From an outsider perspective, resilience building should have a stronger focus on earthquake risk, especially since the communities have witnessed large-scale destruction of housing and infrastructure in the recent past. But for local residents, the priority is drought – a hazard that is more frequent and has a direct impact on their livelihoods. They recognize the shifting patterns of rain and dry periods in recent years, resulting in frequent crop failures that directly impact their livelihoods.

Worsening water shortages are also an issue, requiring households to buy water for domestic purposes, farming and for tending livestock. This has sharply increased household expenses.

Through the risk-mapping process, villagers prioritized resilience-building strategies that would reduce food and water shortages and protect natural resources while increasing income.

An example is planting acacia on hill slopes. Since the acacia tree is drought-tolerant and helps to stabilize the soil in areas threatened by erosion, the space between the trees is being used to plant ginger and herbs that command a good price in the local market.

Data on vulnerable individuals (women, children, the elderly and disabled), collected by women’s groups are being used to improve the targeting of social protection programs.
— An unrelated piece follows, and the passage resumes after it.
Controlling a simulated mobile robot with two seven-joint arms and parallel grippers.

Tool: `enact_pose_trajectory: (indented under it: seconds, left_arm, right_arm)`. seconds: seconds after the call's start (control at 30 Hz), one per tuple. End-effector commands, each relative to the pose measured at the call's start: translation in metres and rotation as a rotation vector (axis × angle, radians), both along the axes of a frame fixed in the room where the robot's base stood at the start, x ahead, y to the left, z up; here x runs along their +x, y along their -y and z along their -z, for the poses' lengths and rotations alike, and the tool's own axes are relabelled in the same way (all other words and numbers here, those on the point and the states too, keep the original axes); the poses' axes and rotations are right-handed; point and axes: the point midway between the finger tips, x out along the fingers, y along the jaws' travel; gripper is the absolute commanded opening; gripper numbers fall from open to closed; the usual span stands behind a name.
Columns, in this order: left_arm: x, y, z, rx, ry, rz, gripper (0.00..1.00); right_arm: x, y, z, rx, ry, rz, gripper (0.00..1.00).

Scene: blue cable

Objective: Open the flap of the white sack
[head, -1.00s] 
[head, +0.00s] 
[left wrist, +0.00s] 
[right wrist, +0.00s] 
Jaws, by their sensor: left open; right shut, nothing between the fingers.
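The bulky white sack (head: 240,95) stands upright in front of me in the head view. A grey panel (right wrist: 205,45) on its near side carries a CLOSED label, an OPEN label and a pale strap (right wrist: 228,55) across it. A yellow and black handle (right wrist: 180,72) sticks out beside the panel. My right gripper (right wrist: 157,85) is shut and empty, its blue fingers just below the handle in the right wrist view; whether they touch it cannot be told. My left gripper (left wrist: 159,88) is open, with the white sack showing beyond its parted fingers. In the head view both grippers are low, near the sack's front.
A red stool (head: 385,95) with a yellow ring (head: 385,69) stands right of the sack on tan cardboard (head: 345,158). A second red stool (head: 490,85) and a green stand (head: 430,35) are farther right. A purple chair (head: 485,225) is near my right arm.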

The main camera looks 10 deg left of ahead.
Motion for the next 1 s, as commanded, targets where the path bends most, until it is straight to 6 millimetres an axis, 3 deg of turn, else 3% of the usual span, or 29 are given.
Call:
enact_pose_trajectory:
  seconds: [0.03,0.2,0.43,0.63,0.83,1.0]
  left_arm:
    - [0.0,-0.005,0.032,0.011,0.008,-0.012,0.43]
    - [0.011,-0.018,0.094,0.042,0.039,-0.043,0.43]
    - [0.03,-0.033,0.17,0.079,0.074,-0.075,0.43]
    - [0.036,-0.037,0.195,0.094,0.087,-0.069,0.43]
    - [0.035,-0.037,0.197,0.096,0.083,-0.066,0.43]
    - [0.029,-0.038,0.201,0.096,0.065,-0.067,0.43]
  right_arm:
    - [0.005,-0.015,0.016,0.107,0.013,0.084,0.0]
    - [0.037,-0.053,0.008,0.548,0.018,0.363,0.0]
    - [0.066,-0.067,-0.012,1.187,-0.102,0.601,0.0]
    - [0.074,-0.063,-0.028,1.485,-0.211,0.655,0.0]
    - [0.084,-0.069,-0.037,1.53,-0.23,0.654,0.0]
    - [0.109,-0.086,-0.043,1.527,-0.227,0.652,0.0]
In the past, women’s groups were only involved in decision-making on social issues such as health and education. However, the risk mapping process has allowed them to better understand infrastructure and livelihoods-related needs for strengthening resilience. They are able to bring these needs to the local authorities, and thus engage in wider development issues.

Furthermore, the collective understanding of risk allowed the communities to advocate for resilience-building measures to be financed through the village development fund.

This case study highlights a few considerations that are critical for resilience initiatives to have an impact.

  Benefits of local risk assessment go beyond informing project design

First, natural hazards are becoming more frequent and intense with climate change. When communities prioritize resilience-building measures, they usually focus on hazards that have everyday impacts on their lives and livelihoods.

However, natural hazards are only one factor contributing to disaster risk. The other two underlying factors are exposure of people and assets to the natural hazards, and the degree of vulnerability faced by those people and assets.

Both exposure and vulnerability are often shaped at the local level (because of decision-making processes involved in local development). Efforts to enhance resilience therefore require knowledge of the local area such as physical geography, socioeconomic issues, the role of women in the community, and how decisions are made.

Without such local knowledge, efforts to improve resilience will not be sustainable and will not benefit those who need them most.

Second, resilience interventions often look solely at how to avoid potential losses due to damage to infrastructure and assets from disasters.

The assumption here is that everyone in the community has equal access to infrastructure and assets and that they will therefore benefit from resilient infrastructure. That, however, that may not be the case.

More importantly, damage to assets provides a partial picture of the impacts on poor households or communities. It is equally important to understand the impact of disasters on income and wellbeing. This will help us design interventions that achieve development benefits over the short term (through livelihoods), as well as reduce vulnerability in the long term.

The interventions will also be more holistic in nature as they would support different facets of resilience – physical, livelihoods, social, ecosystems, financial, and institutional.

Third, when designing projects to improve the resilience of poor and vulnerable communities, we should not forget that populations living in these communities are not homogenous.

The impacts of disasters may have different effects on different groups and may need different solutions to strengthen resilience.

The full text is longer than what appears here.